I am also going to be looking at how Jews and Muslims adapted to Western society, and what the comparison of the two groups might tell us. For Jews the stories of integration took different forms across Western Europe because there were different forms of Christianity, different levels of tolerance, and different expectations as to the meaning of citizenship. Different notions of secularization all present variations on the theme, What do you have to give up to become a true citizen? Do you merely have to give up your secular language? Do you have to abandon the most evident and egregious practices?
I hope to understand what Jews thought possible to change in their religious practice in the 18th and 19th century, what they accomplished within various national states, and what they did not accomplish. That is, what was gained and what was lost, both in terms of the ability of living religions to transform themselves, and in the understanding that all such transformations call forth other forms of religious practice in response. The history of the Jews in the European diaspora during the late-18th century called forth three great reformers who took different approaches to those issues: Moses Mendelssohn and the followers of the Jewish Enlightenment in Germany who, together with their predecessors in Holland, argued for accommodation with civil society in a secularizing world; Rabbi Elijah ben Solomon of Vilnius, known as the Vilna Gaon, who desired to reform traditional Orthodox Judaism to make it able to function in a Jewish world that kept itself separate from secular society; and the first modern Jewish mystics, the Hasidim, typified by Rabbi Yisrael Baal Shem Tov in imperial Russia, who fought, like their contemporaries in Berlin and Vilnius, against what they saw as the stultifying practices and worldview of contemporary Judaism. All lived roughly simultaneously. In their wake came radical changes in what it meant to be a Jew in belief and practice.

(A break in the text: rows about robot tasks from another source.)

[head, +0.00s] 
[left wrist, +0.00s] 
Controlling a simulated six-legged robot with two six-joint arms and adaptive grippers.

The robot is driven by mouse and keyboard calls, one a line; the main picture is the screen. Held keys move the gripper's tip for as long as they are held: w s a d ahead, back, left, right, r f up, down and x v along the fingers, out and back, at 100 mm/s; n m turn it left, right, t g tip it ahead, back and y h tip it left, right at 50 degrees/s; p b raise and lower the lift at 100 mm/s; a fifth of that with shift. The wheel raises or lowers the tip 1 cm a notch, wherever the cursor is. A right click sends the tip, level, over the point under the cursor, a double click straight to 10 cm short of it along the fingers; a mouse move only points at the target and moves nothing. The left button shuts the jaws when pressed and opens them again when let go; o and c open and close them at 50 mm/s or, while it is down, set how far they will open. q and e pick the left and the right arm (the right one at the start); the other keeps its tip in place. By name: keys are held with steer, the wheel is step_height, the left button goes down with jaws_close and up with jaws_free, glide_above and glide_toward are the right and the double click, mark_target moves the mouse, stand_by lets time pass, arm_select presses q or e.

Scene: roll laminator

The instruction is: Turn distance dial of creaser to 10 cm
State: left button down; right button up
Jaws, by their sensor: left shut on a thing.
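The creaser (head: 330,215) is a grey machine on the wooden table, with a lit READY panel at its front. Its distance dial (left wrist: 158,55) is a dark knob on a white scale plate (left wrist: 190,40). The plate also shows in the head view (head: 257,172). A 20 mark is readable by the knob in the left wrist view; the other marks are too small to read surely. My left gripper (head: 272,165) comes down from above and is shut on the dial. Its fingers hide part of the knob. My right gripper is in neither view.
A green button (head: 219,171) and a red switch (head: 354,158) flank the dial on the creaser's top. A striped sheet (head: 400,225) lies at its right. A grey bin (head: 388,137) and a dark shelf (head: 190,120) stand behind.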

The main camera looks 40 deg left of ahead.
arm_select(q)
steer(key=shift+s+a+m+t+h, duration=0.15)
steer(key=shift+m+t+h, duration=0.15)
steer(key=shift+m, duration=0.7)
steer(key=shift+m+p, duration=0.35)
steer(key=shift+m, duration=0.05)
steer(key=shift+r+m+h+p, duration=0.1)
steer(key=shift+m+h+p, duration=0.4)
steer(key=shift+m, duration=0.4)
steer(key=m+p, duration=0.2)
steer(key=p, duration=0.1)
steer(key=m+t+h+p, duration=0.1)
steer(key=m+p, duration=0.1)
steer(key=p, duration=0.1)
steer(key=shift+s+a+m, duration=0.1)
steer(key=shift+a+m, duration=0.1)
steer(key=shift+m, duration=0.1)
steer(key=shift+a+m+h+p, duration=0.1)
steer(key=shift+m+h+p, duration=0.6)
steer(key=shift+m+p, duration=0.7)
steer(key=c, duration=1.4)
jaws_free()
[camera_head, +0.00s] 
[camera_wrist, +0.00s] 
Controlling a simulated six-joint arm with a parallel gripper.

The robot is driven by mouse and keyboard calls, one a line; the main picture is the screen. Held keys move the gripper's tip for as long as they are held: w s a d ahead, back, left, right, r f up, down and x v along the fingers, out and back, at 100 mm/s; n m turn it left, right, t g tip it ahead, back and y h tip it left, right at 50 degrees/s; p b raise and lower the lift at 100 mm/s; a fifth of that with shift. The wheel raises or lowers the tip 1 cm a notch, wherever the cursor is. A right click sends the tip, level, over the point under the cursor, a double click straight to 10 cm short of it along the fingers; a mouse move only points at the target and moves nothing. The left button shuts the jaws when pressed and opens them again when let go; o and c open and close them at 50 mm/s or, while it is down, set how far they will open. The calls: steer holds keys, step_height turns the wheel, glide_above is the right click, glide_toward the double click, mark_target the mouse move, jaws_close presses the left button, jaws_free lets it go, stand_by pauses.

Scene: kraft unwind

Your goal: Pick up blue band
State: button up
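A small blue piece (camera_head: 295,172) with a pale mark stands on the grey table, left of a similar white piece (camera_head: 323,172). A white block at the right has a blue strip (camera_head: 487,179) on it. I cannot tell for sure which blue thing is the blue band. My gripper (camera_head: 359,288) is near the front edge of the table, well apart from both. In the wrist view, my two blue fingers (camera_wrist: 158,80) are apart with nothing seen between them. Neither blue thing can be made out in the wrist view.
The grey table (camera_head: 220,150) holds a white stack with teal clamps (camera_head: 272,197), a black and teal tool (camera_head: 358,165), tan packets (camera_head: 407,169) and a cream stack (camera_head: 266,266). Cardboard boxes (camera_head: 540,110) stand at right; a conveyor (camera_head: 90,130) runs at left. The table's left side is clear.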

Today we stand at the beginning of a mass integration of Muslims into Western European culture. That culture prizes its secular nature, but the very forms of the secular state range from Britain (where the queen remains head of the church) to Germany, which is still divided between Protestant and Catholic versions of secularism (and along the dividing lines of the cold war). There were islands of Muslim integration in Europe, such as in Bosnia, that have been transformed over the past decade because of persecution and external pressure. There are also Muslim communities, such as in the large urban areas of France, that seem to be devolving into a permanent underclass. But how the local pressure for rights, on one hand, and integration, on the other, will play out in the future is unknown. The very forms of religious practice and belief are at stake. Perhaps some variants have already been tried with or without success among European Jews?
Now I know that there are also vast differences between Jews in the 18th and 19th centuries and Muslims today. There are simply many more Muslims today in Western Europe than there were Jews in the earlier period. The Jews historically never formed more than 1 percent of the population of any Western European nation; Muslim populations form a considerable minority today. While there is no Western European city with a Muslim majority, many recent news stories predict that Marseilles or Rotterdam will be the first European city to have one. In France today there are 600,000 Jews, while there are between 5 million and 6 million Muslims, who make up about 10 percent of the population. In Germany, with a tiny Jewish population of under 100,000, almost 4 percent of the population is Muslim (totaling more than 3 million people). In Britain about 2.5 percent of the total population (1.48 million people) is Muslim.
Demographics (and birthrates) aside, there are salient differences in
the experiences of the Jews in the past and Muslims today. The Jews
had no national homeland
—indeed were defined as nomads or
a pariah people. They lived only in the diaspora and seemed inherently
different from any other people in Western Europe. Most Muslims in the
West come out of a national tradition in which their homelands had
long histories disturbed but not destroyed by colonial rule. And last
but not least, the Israeli-Palestinian conflict during the past
century, as well as the Holocaust, which set the Jews apart from all
other religious groups as essential victims, seem to place the two
groups—at least in the consciousness of the West—in two
antagonistic camps.
Still there are key similarities. Notably religion for the Jews of
pre-Enlightenment Europe, and for much of contemporary Islam, was and
is a heritage
to be maintained in the secular world of
diaspora. What can or must such memory of ritual and practice abandon?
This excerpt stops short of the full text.